(Supplied data)

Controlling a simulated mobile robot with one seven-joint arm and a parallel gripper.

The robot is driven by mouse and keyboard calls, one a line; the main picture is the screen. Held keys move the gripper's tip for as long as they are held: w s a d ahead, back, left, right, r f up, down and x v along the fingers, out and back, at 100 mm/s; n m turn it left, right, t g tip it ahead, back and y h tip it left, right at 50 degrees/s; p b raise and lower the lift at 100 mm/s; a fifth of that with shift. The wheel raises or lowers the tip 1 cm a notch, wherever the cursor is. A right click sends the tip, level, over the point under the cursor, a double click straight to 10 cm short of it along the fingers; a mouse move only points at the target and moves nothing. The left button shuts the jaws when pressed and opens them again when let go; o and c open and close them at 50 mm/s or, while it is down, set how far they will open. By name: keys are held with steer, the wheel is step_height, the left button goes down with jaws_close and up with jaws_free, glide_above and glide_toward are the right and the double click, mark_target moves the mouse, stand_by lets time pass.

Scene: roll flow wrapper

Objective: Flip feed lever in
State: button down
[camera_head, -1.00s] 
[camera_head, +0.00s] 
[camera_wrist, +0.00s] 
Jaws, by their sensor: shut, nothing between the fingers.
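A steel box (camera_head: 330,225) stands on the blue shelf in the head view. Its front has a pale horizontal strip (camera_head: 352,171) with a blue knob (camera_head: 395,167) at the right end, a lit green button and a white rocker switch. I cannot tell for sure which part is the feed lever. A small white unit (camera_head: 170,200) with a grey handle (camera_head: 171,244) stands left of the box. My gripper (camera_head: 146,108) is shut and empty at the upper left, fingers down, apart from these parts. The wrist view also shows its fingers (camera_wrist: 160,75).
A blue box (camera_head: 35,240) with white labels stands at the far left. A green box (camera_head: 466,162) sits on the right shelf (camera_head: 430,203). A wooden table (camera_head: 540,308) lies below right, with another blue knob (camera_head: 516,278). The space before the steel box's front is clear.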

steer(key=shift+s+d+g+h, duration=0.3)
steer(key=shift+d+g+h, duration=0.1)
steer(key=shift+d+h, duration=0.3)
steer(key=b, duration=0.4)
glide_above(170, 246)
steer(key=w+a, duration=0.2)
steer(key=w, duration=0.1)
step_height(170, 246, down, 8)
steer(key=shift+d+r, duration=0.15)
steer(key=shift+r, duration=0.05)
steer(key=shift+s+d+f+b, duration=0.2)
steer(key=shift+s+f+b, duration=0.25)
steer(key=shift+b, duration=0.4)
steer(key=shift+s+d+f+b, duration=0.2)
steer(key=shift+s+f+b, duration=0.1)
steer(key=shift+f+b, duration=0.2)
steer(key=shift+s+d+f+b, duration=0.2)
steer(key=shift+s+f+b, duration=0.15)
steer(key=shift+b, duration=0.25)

(What you have to do)
Return, word for word, every line from the line with "[camera_wrist, +0.00s]" to the final line of the data.

(Result of the task)
[camera_wrist, +0.00s] 
Jaws, by their sensor: shut, nothing between the fingers.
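A steel box (camera_head: 330,225) stands on the blue shelf in the head view. Its front has a pale horizontal strip (camera_head: 352,171) with a blue knob (camera_head: 395,167) at the right end, a lit green button and a white rocker switch. I cannot tell for sure which part is the feed lever. A small white unit (camera_head: 170,200) with a grey handle (camera_head: 171,244) stands left of the box. My gripper (camera_head: 146,108) is shut and empty at the upper left, fingers down, apart from these parts. The wrist view also shows its fingers (camera_wrist: 160,75).
A blue box (camera_head: 35,240) with white labels stands at the far left. A green box (camera_head: 466,162) sits on the right shelf (camera_head: 430,203). A wooden table (camera_head: 540,308) lies below right, with another blue knob (camera_head: 516,278). The space before the steel box's front is clear.

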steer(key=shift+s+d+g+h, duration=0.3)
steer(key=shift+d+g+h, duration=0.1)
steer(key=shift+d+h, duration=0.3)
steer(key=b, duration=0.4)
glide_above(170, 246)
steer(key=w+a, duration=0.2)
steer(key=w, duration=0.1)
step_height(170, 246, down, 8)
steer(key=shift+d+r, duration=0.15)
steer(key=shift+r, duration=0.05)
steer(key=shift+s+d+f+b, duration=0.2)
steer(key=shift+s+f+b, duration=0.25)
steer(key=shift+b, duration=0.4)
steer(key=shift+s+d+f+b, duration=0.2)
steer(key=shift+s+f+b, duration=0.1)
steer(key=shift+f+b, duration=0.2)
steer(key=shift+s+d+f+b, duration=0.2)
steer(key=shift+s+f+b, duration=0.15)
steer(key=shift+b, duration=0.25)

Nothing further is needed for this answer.